All of the lines below are to be printed again exactly; images are excluded from the output.
--- START Data extract ---
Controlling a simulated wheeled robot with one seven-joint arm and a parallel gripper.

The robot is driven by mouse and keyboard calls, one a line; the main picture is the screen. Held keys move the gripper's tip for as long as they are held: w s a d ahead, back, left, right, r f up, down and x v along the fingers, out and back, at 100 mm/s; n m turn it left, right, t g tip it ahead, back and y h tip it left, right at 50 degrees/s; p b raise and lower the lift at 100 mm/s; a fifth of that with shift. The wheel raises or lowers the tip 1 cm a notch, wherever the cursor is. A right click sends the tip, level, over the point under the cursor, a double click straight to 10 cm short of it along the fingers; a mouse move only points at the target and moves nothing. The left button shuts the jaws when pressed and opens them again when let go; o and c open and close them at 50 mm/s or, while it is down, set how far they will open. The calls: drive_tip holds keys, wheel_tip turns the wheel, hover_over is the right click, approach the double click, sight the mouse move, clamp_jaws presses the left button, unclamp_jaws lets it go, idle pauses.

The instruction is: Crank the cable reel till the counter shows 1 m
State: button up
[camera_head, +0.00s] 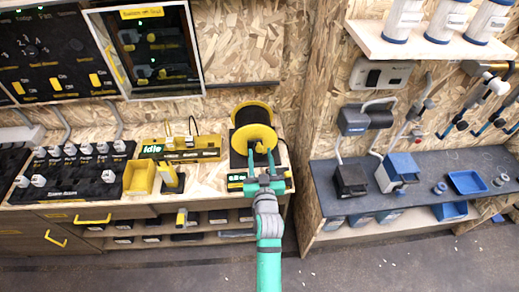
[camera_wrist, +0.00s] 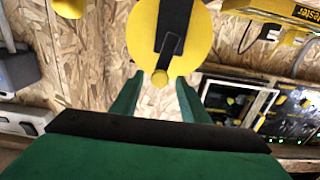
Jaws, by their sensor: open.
--- END Data extract ---
Task response -
Controlling a simulated wheeled robot with one seven-joint arm and a parallel gripper.

The robot is driven by mouse and keyboard calls, one a line; the main picture is the screen. Held keys move the gripper's tip for as long as they are held: w s a d ahead, back, left, right, r f up, down and x v along the fingers, out and back, at 100 mm/s; n m turn it left, right, t g tip it ahead, back and y h tip it left, right at 50 degrees/s; p b raise and lower the lift at 100 mm/s; a fifth of that with shift. The wheel raises or lowers the tip 1 cm a notch, wherever the cursor is. A right click sends the tip, level, over the point under the cursor, a double click straight to 10 cm short of it along the fingers; a mouse move only points at the target and moves nothing. The left button shuts the jaws when pressed and opens them again when let go; o and c open and close them at 50 mm/s or, while it is down, set how far they will open. The calls: drive_tip holds keys, wheel_tip turns the wheel, hover_over is the right click, approach the double click, sight the mouse move, clamp_jaws presses the left button, unclamp_jaws lets it go, idle pauses.

The instruction is: Crank the cable reel till the counter shows 1 m
State: button up
[camera_head, +0.00s] 
[camera_wrist, +0.00s] 
Jaws, by their sensor: open.

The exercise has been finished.